For Tajikistan and Kyrgyzstan the obvious solution to their chronic power problems would be to build more power stations, and both have hatched ambitious plans.
The biggest project currently on the horizon is the massive Rogun hydroelectric plant in the mountains of southern Tajikistan, which could become the highest dam in the world (335m) if investors can be found to finance it.
Its reservoir would take 16 years to fill to capacity, with obvious knock-on effects for the Amu Darya in Uzbekistan and Turkmenistan.
But the plant would transform Tajikistan into a major regional energy supplier, and make the power cuts that cost baby Pariso her life a thing of the past.
Uzbekistan’s strong-man president, Islam Karimov, who died in September, made no secret of his objections to Rogun – and to a smaller project at Kambarata in Kyrgyzstan.
“What will happen to those who live in the downstream countries?” he asked in an angry speech in 2012.
“How much water will we have tomorrow if they build these barriers on the rivers? This could lead to regional confrontation and even war.”
Meanwhile ordinary people do what they always do and try to get by.
In the village of Tajmahal, in the mountains of eastern Tajikistan, father of four Shodmon Kholov is getting ready for the winter.
Once upon a time Shodmon and his family had 24-hour electricity to heat their home. Now they rely on more basic methods.

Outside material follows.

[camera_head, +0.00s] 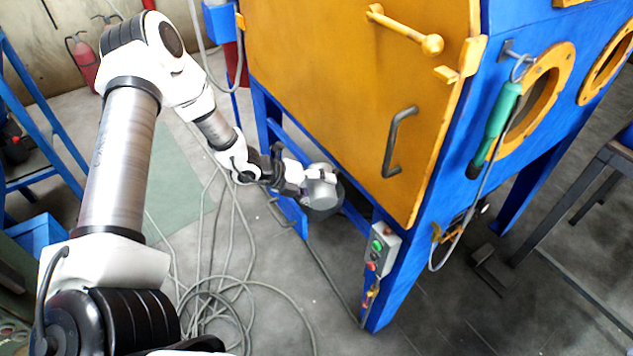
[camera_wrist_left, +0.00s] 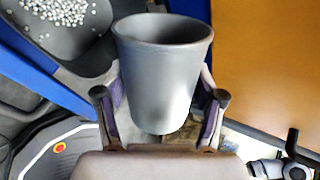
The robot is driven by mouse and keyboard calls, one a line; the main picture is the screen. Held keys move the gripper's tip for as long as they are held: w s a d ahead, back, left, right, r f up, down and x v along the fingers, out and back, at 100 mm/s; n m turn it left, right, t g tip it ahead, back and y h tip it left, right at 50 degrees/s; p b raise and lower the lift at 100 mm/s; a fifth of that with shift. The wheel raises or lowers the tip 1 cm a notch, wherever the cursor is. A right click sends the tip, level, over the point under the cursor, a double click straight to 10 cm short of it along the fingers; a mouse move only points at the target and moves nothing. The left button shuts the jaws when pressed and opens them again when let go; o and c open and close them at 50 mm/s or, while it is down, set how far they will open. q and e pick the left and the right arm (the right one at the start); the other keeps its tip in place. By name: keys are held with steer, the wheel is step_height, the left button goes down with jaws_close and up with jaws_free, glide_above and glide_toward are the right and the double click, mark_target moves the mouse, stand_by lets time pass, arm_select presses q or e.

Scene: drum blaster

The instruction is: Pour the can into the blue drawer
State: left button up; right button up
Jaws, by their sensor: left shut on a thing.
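A plain grey can (camera_wrist_left: 163,85) is held between the two fingers of my left gripper (camera_wrist_left: 160,108) in the left wrist view. Its mouth faces the top of that view; the inside looks dark and I see no contents. In the head view, the can (camera_head: 322,190) is at the end of my left gripper (camera_head: 298,180), beneath the orange door and close to the blue drawer (camera_head: 291,217). I cannot tell its exact tilt. Small silvery pellets (camera_wrist_left: 62,10) lie in a dark basin (camera_wrist_left: 75,45) beside the can. My right gripper is not in view.
The blue cabinet's orange door (camera_head: 345,90) with a black handle (camera_head: 397,142) rises right of the gripper. A control box (camera_head: 381,247) is on the front leg. Loose cables (camera_head: 225,300) lie on the floor. A red extinguisher (camera_head: 83,60) stands at the back left.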

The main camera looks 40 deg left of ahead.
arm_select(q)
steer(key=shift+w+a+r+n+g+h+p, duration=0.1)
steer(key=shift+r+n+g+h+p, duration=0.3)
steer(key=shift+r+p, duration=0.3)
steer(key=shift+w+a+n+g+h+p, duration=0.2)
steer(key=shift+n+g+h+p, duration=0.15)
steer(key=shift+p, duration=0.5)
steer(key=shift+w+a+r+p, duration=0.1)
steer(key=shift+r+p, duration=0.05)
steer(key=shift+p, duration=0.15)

As I visit, the whole family is busy making briquettes out of cow dung, which they will use to keep the stove burning through the cold winter months.
“We only have two-to-three hours of electricity [per day] in winter,” says Shodmon. “We use the cow dung to keep the stove burning and the house warm. We usually need around eight briquettes in the morning and another eight in the afternoon.”
Ironically, Kholov’s home is just 20 minutes’ drive from Tajikistan’s main hydroelectric power station, Nurek.
It was built in 1961 and produces two-thirds of the electricity currently consumed in the country, but this is nowhere near enough to meet demand.
Kholov is philosophical.
“With time they sort it out and we’ll have power round the clock,” he says.
But he could be in for a very long wait.